→ **Given task**:
Nothing outside the range is to be copied. From the entries below, reproduce exactly the lines starting at the one with "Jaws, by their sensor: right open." and ending at the one with "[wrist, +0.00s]", without pictures.

— START OF Records for the exercise —

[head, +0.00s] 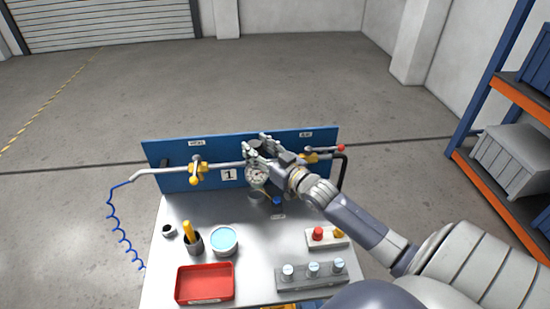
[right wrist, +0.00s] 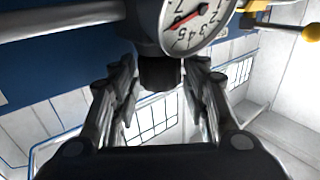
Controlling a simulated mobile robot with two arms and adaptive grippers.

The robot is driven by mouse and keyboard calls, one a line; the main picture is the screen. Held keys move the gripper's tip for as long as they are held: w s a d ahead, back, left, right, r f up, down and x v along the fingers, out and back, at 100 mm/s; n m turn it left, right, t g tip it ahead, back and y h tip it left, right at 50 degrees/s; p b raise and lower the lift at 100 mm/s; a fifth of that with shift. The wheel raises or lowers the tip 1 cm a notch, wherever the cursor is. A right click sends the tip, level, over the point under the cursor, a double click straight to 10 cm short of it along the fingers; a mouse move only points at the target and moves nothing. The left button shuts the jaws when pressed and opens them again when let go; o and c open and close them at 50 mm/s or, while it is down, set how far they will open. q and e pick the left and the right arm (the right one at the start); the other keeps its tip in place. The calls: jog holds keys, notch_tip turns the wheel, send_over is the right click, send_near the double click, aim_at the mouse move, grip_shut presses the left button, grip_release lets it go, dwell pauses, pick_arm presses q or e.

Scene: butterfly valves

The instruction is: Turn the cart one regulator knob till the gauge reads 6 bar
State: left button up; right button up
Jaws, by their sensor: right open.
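The cart (head: 178,216) stands in front of me with a blue back panel (head: 300,140) and a label "1" (head: 229,174). The regulator's dark knob (head: 254,144) sits on top of its body, above the round white gauge (head: 257,174). My right gripper (head: 258,147) is open, with its fingers on either side of the knob. In the right wrist view the dark knob (right wrist: 160,74) lies between the spread fingers (right wrist: 160,85); contact is not clear. The gauge (right wrist: 195,22) is cut off there; its red needle points left, near or past the 5. My left gripper is not in view.

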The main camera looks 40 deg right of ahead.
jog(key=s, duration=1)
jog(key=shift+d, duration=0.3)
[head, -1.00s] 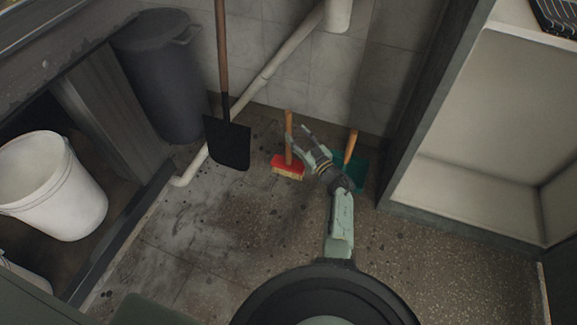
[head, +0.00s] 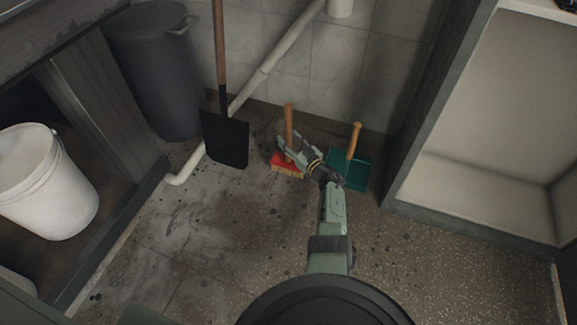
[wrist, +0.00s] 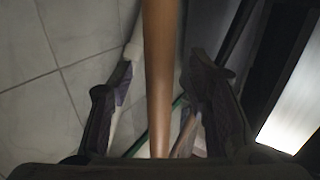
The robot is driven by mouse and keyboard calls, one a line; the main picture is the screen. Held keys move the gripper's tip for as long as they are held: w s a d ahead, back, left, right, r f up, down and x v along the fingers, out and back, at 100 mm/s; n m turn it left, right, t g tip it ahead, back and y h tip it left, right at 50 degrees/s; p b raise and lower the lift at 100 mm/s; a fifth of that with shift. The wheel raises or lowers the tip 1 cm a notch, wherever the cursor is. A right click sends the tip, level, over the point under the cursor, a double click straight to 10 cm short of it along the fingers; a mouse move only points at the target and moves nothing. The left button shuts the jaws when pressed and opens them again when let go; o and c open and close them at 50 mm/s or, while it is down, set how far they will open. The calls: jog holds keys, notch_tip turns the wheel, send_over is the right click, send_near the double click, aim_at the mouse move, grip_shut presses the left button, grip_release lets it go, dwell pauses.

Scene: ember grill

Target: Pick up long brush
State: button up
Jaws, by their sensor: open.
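The long brush (head: 285,168) stands on the floor near the tiled wall, with a red head, pale bristles and an upright wooden handle. My gripper (head: 288,147) is at the lower part of this handle, just above the red head, and partly covers it. In the wrist view the wooden handle (wrist: 158,60) runs down the middle between the two spread fingers of my gripper (wrist: 160,75). The gripper is open, with gaps visible on both sides of the handle. The handle's lower end is hidden in the wrist view.
A green dustpan (head: 347,172) with a wooden handle stands just right of my gripper. A black shovel (head: 226,138) hangs to the left, before a pale pipe (head: 268,68). A dark bin (head: 155,75), white bucket (head: 45,185) and open cabinet (head: 470,150) flank the floor.

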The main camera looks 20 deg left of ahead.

— END OF Records for the exercise —

→ **Result**:
Jaws, by their sensor: right open.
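The cart (head: 178,216) stands in front of me with a blue back panel (head: 300,140) and a label "1" (head: 229,174). The regulator's dark knob (head: 254,144) sits on top of its body, above the round white gauge (head: 257,174). My right gripper (head: 258,147) is open, with its fingers on either side of the knob. In the right wrist view the dark knob (right wrist: 160,74) lies between the spread fingers (right wrist: 160,85); contact is not clear. The gauge (right wrist: 195,22) is cut off there; its red needle points left, near or past the 5. My left gripper is not in view.

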The main camera looks 40 deg right of ahead.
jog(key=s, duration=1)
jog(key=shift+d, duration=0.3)
[head, -1.00s] 
[head, +0.00s] 
[wrist, +0.00s] 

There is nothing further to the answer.